# Start of EXTRACTED INFORMATION

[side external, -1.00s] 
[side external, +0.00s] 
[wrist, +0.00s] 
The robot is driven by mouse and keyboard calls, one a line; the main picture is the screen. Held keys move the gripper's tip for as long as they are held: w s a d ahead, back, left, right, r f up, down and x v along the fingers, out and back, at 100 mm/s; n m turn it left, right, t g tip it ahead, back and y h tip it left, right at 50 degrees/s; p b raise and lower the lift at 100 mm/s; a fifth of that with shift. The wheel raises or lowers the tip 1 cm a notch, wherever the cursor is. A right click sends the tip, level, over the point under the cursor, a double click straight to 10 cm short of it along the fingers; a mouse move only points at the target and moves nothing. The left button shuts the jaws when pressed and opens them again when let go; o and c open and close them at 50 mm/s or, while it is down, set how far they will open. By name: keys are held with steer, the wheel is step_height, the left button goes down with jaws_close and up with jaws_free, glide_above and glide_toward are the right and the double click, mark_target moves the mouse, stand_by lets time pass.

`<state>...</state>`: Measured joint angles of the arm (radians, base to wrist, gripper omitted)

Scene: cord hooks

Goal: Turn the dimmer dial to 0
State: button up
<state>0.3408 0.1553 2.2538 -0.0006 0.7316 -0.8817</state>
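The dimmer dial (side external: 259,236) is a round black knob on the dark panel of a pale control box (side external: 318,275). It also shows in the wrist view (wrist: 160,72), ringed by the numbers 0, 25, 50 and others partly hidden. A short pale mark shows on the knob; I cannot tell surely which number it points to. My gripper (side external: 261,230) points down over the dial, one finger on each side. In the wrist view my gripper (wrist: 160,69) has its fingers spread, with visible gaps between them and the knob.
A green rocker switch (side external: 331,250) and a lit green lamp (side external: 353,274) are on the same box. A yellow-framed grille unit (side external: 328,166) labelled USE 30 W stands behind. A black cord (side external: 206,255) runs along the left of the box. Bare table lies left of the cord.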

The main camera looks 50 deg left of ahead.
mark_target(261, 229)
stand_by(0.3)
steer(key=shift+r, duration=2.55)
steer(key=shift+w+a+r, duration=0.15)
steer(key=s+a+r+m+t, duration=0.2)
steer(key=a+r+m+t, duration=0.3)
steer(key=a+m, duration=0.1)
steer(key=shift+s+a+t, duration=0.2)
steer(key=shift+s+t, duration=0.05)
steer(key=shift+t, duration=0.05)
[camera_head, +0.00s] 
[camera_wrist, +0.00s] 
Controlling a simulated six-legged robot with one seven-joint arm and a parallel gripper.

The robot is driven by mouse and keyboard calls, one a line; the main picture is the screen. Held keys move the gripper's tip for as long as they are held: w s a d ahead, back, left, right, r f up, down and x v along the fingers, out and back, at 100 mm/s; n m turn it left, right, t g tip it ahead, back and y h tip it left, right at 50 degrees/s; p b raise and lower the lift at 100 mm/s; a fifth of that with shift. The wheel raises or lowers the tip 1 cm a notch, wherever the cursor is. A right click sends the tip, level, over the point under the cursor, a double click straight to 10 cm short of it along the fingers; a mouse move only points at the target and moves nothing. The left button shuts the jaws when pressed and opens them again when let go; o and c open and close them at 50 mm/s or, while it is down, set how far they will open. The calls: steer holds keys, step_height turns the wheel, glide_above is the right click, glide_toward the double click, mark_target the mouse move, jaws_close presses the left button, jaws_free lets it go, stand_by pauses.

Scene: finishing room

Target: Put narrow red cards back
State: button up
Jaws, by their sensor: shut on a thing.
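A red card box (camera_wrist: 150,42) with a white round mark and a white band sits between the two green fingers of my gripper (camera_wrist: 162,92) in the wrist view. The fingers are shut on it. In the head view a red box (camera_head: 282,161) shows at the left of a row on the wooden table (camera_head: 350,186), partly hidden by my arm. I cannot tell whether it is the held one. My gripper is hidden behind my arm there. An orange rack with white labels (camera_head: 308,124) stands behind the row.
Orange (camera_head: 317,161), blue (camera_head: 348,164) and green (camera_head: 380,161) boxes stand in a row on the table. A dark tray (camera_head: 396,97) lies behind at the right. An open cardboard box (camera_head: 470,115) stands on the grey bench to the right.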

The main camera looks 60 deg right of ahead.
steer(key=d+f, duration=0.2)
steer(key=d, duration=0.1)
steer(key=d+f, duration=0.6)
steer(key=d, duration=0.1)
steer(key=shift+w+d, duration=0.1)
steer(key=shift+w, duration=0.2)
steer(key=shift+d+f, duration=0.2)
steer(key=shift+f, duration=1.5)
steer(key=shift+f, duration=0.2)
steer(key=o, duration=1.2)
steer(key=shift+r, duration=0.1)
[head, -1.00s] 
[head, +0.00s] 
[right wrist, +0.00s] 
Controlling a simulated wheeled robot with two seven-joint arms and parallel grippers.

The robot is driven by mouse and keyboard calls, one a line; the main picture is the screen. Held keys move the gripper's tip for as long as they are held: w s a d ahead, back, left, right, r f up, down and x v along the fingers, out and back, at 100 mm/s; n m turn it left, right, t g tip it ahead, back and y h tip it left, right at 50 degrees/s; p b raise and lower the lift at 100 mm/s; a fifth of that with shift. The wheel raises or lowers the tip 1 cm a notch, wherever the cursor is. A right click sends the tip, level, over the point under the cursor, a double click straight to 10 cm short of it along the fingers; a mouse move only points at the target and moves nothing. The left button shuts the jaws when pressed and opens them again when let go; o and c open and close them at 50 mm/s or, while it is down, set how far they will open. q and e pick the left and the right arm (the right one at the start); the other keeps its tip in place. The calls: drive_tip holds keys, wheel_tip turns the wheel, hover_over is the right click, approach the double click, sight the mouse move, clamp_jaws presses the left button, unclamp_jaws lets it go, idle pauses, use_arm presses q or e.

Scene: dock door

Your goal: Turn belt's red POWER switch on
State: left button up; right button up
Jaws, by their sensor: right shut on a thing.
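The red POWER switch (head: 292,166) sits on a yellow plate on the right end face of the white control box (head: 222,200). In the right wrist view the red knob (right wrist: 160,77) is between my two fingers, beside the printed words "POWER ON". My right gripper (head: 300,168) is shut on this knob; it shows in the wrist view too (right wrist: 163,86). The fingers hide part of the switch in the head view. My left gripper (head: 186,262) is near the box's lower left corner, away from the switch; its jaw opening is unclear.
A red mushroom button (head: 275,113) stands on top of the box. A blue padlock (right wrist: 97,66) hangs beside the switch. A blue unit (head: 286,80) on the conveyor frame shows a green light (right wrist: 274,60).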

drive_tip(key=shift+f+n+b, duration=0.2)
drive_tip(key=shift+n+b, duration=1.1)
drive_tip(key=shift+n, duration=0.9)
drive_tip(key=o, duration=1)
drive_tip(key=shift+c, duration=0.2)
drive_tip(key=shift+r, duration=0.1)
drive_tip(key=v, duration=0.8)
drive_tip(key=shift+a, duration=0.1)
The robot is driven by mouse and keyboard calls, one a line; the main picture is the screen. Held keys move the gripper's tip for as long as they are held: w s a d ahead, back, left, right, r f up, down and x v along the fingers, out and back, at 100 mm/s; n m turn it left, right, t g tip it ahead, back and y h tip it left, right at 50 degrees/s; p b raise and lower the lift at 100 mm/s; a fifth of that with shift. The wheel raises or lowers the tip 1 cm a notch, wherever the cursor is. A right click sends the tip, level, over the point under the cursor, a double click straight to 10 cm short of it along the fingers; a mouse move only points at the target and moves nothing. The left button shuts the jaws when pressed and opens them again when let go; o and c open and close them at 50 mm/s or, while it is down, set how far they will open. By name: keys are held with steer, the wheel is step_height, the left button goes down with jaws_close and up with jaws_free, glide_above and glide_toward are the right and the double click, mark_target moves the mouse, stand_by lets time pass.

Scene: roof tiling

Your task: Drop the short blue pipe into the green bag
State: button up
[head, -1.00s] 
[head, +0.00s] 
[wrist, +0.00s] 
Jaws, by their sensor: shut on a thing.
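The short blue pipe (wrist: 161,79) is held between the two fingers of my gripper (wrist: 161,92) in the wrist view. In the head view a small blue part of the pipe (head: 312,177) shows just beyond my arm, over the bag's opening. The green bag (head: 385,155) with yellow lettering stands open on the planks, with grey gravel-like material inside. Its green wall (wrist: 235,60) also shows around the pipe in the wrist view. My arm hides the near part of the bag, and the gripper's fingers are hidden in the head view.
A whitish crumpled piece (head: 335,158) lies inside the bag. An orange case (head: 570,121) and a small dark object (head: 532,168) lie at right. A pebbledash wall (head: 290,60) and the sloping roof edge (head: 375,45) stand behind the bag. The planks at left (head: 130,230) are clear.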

# End of EXTRACTED INFORMATION

- **EXERCISE REQUIREMENTS**
Leave out every line before the one containing "Scene: roof tiling"; set down that line and all remaining lines of the material exactly.

- **TASK RESULT**
Scene: roof tiling

Your task: Drop the short blue pipe into the green bag
State: button up
[head, -1.00s] 
[head, +0.00s] 
[wrist, +0.00s] 
Jaws, by their sensor: shut on a thing.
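The short blue pipe (wrist: 161,79) is held between the two fingers of my gripper (wrist: 161,92) in the wrist view. In the head view a small blue part of the pipe (head: 312,177) shows just beyond my arm, over the bag's opening. The green bag (head: 385,155) with yellow lettering stands open on the planks, with grey gravel-like material inside. Its green wall (wrist: 235,60) also shows around the pipe in the wrist view. My arm hides the near part of the bag, and the gripper's fingers are hidden in the head view.
A whitish crumpled piece (head: 335,158) lies inside the bag. An orange case (head: 570,121) and a small dark object (head: 532,168) lie at right. A pebbledash wall (head: 290,60) and the sloping roof edge (head: 375,45) stand behind the bag. The planks at left (head: 130,230) are clear.

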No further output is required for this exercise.